By
Robert O. Dawson
Bryant Smith Chair in Law
University of Texas School of Law
2001 Case Summaries 2000 Case Summaries 1999 Case Summaries
Master did not adequately inform juvenile
of right to adjudication hearing before the judge [In re C.S.] (01-1-05).
On December 28, 2000, the Houston First District Court of Appeals reversed
an adjudication and commitment to the TYC because the juvenile law master did
not adequately inform the juvenile of his right to a hearing before the judge of
the juvenile court.
01-1-05. In the Matter of C.S., UNPUBLISHED, No. 01-99-01473-CV, 2000 WL
1877743, 2000 Tex.App.Lexis ____ (Tex.App.--Houston [1st Dist.] 12/28/00) [Texas
Juvenile Law ... (5th Ed. 2000)].
Facts: C.S., a juvenile and the appellant here, was tried before a master of the
juvenile court, who made a finding that the appellant had engaged in delinquent
conduct. The master recommended the appellant be committed to the Texas Youth
Commission. The juvenile court judge signed a judgment to that effect.
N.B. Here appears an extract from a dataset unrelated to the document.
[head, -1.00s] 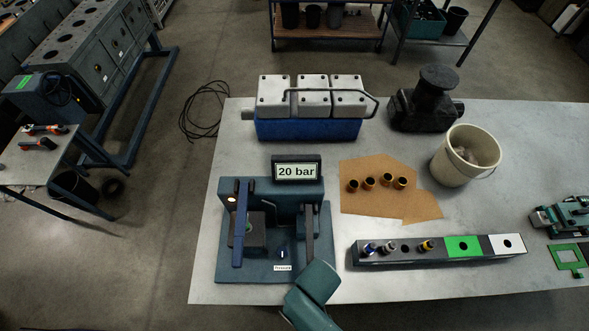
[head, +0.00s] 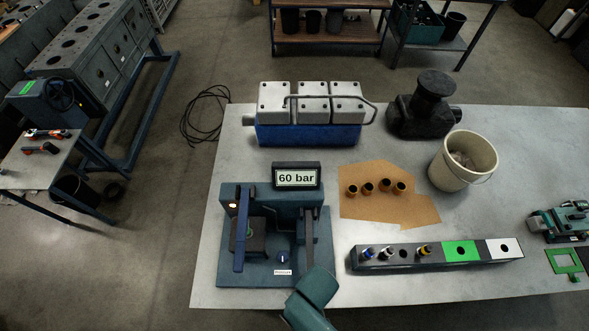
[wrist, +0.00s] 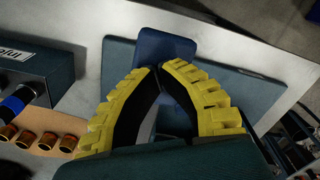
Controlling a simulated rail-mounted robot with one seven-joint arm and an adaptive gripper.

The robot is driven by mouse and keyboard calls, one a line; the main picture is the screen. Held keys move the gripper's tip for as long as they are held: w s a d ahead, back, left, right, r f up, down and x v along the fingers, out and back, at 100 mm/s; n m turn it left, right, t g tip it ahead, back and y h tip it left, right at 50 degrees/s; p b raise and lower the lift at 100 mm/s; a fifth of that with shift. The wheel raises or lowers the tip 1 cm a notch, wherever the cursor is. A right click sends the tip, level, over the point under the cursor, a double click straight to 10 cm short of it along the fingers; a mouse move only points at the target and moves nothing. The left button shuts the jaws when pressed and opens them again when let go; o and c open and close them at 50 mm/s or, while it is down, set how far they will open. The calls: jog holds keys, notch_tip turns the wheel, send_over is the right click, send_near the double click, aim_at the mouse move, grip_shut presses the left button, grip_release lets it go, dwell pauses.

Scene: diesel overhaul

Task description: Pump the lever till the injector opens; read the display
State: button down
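The test stand (head: 225,272) is at the front left of the bench. Its display (head: 297,177) reads 60 bar. My gripper is hidden in the head view behind my teal arm, by the stand's front right. In the wrist view, my gripper (wrist: 157,68) has its yellow fingers curved together, tips nearly meeting, over a blue lever handle (wrist: 165,47). The fingers look shut; contact with the handle is unclear. I cannot make out an injector in the stand.
A rack (head: 370,266) with several injectors and green and white sections lies right of the stand. Copper-coloured sleeves (head: 367,187) sit on a brown sheet (head: 410,212). A bucket (head: 462,160), a dark casting (head: 423,110) and a blue-based engine head (head: 310,135) stand behind.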

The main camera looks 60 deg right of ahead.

On appeal, the appellant contends a master must comply with Texas Family Code
section 54.10, which requires a referee to inform juveniles that they are
entitled to a hearing before the juvenile court judge.
On May 4, 1999, C.S. was charged with misdemeanor assault for biting another
child. The trial court found C.S. engaged in delinquent conduct and assessed
punishment of probation for one year. He was placed at the Burnett Bayland
Reception Center (BBRC). [FN1] On August 31, 1999, C.S. was involved in an
altercation with another child at BBRC, namely, grabbing and choking him. The
State filed a motion to revoke probation. A hearing was conducted on the motion
to revoke, where Robert Molder was the master. He admonished C.S. that he had
"a right to have a hearing at this trial before the Court." C.S. made
no objection to the master proceeding, and did not sign a written waiver of the
right to have the trial before the juvenile judge. Master Molder found the
appellant had engaged in delinquent conduct and recommended the appellant be
committed to the Texas Youth Commission. The juvenile court judge signed a
judgment to that effect.
Held: Reversed and remanded.
Opinion Text: In Issue one, C.S. contends the master did not inform him of his
right to have the hearing before the juvenile court judge and did not obtain a
signed waiver from both C.S. and his attorney of the right to have the case
heard by the judge in accordance with Family Code section 54.10(a). In issue
two, C.S. asserts Pat Shelton, the judge of the 313th District Court of Harris
County, Texas, erred in approving the master's recommendation.
Issue one can be divided into two parts. One, was the information provided by
the master sufficient to apprise the appellant that he had a right to a hearing
before the juvenile court judge? Two, did the master comply with the provisions
of Texas Family Code section 54.10(a)(2)?
1. Notice of right to hearing The first part of issue one requires us to
determine if the master informed the appellant he had a right to a hearing
before the juvenile court judge. The notice of a right to a hearing before a
juvenile court judge applies to the statute both before and after the 1999
amendments. The master told C.S., "You have a right to have a hearing at
this trial before the court, but not before the jury." That was the only
information provided to C.S. concerning a hearing before a juvenile court judge.
This statement was not sufficient to inform the appellant he had a right to have
the hearing before the juvenile court judge. It does not inform C.S. that Robert
Molder was merely a master and not a juvenile court judge, or that he would make
findings and recommendations to the juvenile court judge. Section 54.10(a)(1)
specifically requires the juvenile be informed of his right to have his hearing
conducted before the "juvenile court judge," not the
"court." It is unclear as to what the master meant by the
"court." As far as C.S. was concerned, they were in the
"court" when the statement was made. It is clear from the record that
although C.S. was informed of his right to have the hearing before the
"court," he was not specifically informed, as required by Section
54.10(a)(1), of his right to have the hearing before the "juvenile court
judge." At a minimum, to comply with Section 54.10(a)(1), the master or
referee must inform the juvenile that (1) he is entitled to have a hearing
before the juvenile court judge, and (2) the referee or master is not a juvenile
court judge. We find the appellant was not informed of his right to have a
hearing before the juvenile court judge. We sustain part one of the appellant's
issue one and decline to address the remaining issues.
FN1. C.S. was removed from his home because he has no father of record and his mother is incarcerated.